First up is the third of the fireplaces we discovered in the dining room kitchen. This wall had been covered in plaster with a small fireplace from the early 20th century. That was in front of the third of the holes in the wall and had been “restored” while I was away in Shipston. Sadly…
The builders restored the arch to look smart but modern. That is to say with big gaps between the “soldiers” and in some cases half bricks used with a gap between them. I know what the nice lady from listed buildings would have said so did not even bother calling her but just laid down the law. So yesterday the bricklayer came back and re-did his homework and it looks great. The plan is that a 4 oven aga will sit in front of this gap and a few inches either side and a light will be inserted in each of the three holes as part of plans to reduce ugly surface wiring for wall lights.
It was handy that the bricky was here as at least he knows what lime mortar actually is (lime plus sand).

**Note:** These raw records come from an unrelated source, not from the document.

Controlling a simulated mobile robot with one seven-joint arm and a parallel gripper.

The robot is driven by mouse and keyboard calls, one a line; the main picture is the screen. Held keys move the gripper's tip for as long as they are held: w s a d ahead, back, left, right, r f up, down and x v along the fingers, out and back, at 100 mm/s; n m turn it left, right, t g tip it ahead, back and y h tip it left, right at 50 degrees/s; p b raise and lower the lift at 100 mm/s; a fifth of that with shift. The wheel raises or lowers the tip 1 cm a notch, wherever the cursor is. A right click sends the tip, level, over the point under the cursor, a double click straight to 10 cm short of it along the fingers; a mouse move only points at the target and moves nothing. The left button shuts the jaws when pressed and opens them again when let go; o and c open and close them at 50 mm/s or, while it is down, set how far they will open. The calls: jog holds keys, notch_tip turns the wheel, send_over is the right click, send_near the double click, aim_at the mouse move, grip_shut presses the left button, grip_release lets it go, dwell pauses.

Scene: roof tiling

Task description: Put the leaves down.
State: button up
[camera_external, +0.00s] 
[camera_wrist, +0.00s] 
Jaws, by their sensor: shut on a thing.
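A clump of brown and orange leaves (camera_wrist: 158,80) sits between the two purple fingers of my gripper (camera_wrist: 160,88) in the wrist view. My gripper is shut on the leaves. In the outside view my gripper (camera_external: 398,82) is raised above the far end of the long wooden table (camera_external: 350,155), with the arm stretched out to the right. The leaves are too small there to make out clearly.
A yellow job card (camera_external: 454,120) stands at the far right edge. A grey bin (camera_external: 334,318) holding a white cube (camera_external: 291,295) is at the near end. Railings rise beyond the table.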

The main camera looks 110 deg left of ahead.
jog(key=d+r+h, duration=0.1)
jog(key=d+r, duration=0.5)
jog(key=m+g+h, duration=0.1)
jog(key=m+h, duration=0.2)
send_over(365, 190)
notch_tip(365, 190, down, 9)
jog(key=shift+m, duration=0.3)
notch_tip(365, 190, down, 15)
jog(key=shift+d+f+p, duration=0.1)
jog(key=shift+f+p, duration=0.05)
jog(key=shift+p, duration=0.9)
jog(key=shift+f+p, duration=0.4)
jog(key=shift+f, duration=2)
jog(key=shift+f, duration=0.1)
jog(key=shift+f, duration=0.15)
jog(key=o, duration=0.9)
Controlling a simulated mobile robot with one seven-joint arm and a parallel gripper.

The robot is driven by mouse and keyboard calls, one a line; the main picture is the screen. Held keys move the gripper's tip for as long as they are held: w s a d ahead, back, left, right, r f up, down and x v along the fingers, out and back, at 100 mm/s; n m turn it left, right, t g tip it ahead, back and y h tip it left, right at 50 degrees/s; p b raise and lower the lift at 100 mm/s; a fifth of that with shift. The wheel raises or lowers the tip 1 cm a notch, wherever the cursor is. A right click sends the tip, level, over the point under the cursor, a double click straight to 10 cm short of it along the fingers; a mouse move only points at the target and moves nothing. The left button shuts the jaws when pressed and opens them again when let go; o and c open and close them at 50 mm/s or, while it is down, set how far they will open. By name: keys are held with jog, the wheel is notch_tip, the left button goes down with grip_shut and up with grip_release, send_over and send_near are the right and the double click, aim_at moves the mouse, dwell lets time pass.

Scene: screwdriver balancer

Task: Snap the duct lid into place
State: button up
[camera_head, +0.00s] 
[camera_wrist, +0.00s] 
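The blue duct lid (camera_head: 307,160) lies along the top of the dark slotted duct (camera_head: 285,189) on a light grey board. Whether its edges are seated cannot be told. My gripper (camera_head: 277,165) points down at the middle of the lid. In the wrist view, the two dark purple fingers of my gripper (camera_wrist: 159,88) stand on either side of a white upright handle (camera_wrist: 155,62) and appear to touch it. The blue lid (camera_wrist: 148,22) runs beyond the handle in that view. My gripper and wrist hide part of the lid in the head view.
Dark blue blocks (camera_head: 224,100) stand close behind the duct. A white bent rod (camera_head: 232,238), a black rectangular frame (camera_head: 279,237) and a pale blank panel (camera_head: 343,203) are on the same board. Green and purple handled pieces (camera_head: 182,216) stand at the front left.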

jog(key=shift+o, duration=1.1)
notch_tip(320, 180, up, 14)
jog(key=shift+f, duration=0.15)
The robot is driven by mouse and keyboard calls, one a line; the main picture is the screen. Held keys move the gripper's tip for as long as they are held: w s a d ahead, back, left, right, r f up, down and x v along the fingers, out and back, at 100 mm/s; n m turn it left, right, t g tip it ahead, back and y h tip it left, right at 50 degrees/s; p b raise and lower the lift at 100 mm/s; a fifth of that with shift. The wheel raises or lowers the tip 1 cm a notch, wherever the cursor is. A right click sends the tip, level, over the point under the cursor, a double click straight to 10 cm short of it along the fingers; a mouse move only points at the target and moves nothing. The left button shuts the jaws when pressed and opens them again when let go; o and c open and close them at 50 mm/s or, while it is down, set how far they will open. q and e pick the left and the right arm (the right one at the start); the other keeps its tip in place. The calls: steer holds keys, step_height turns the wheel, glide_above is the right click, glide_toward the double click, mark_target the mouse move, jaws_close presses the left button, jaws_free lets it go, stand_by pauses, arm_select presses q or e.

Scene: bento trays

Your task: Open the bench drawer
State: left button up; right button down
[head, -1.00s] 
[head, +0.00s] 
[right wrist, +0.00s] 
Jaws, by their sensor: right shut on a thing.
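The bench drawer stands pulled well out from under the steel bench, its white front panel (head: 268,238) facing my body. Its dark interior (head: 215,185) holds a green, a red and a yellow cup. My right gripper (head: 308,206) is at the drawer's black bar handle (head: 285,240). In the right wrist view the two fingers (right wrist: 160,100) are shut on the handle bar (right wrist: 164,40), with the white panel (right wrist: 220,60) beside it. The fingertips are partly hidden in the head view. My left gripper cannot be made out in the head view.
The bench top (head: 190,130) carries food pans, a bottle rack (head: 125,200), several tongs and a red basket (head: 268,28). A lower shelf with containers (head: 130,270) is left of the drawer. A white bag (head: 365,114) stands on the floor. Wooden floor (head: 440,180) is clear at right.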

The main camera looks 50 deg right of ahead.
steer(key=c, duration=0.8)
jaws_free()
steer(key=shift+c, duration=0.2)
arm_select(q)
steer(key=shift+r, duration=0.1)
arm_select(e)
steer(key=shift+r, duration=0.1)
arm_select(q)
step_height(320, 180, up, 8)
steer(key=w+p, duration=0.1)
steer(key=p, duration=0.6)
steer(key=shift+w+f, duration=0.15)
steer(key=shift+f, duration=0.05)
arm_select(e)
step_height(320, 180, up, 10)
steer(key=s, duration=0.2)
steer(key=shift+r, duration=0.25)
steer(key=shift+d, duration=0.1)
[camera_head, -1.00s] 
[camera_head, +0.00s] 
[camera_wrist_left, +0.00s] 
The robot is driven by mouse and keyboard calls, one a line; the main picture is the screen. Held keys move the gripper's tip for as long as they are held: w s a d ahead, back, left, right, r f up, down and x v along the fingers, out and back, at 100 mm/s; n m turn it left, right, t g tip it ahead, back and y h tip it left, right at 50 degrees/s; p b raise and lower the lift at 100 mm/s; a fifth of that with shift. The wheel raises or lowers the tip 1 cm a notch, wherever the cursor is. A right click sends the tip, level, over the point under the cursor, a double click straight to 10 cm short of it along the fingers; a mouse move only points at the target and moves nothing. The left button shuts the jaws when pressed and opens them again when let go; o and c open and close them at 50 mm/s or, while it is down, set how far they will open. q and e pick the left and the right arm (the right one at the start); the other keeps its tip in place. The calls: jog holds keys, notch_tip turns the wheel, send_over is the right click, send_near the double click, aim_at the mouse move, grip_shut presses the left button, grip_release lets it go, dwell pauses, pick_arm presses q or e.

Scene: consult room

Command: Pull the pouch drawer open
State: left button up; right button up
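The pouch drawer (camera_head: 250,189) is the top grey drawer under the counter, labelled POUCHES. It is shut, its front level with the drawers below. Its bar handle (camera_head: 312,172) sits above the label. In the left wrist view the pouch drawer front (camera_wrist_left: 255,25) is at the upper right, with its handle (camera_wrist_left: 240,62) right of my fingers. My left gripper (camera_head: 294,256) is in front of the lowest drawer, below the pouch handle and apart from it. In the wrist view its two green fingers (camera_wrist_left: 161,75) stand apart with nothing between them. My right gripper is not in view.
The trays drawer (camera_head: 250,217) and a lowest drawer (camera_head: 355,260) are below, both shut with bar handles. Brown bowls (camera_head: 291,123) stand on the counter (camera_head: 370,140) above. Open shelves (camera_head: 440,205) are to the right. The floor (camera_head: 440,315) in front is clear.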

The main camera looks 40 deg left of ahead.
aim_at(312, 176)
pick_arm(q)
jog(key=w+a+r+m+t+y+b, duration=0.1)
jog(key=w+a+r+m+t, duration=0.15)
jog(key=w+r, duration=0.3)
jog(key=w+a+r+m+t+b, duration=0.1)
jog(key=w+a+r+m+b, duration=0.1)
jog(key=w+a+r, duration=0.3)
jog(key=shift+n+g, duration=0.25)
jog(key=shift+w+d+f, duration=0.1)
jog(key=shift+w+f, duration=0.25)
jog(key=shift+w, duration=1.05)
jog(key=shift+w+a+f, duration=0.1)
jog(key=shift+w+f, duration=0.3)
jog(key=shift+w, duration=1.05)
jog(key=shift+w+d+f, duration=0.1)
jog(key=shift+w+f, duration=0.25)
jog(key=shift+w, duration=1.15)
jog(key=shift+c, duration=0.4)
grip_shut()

The fellows installing a wood burning stove in the main living room were not as switched on. This is why, as I have to explain to an exasperated Mrs who does not want to live here while building work is underway, you must be around when builders are at work. This old fireplace was, when we arrived, largely covered with plasterboard with just a small 1970s style fire in the centre. Judging by the years of birds nest clogging the chimney that fire was never used.
If you look at the old beam from the 1600s carefully you can see the witches’ marks, flame shaped markings scorched into the beam to ward off evil spirits. Anyhow yesterday’s job was to rebuild the insiude of the firepalce with bricks. After a couple of hours I walked in and said “this looks wrong”. I queeried why the colouring between the bricks was so dark asking if the fellows were using lime mortar. Yup we are they said, fear not it will, lighten when it dries. I pushed on, lime mortar you are sure? Yes lime and cement they said, elaborating that it was half lime half cement, like they always use on listed buildings. Yikes!
You do not iuse cement on such brickwork at all! It is a war crime against listed buildings. he folks who lived here before did just that on a number of walls and over the next half decade I shall be slowly unpicking their work and replacing with lime mortar. A quick consulation with the bricklayer in the dining room followed and six rows of bricks and cement had to be replaced. The lining was then done using lime mortar and it looks just amazing, as you can see below.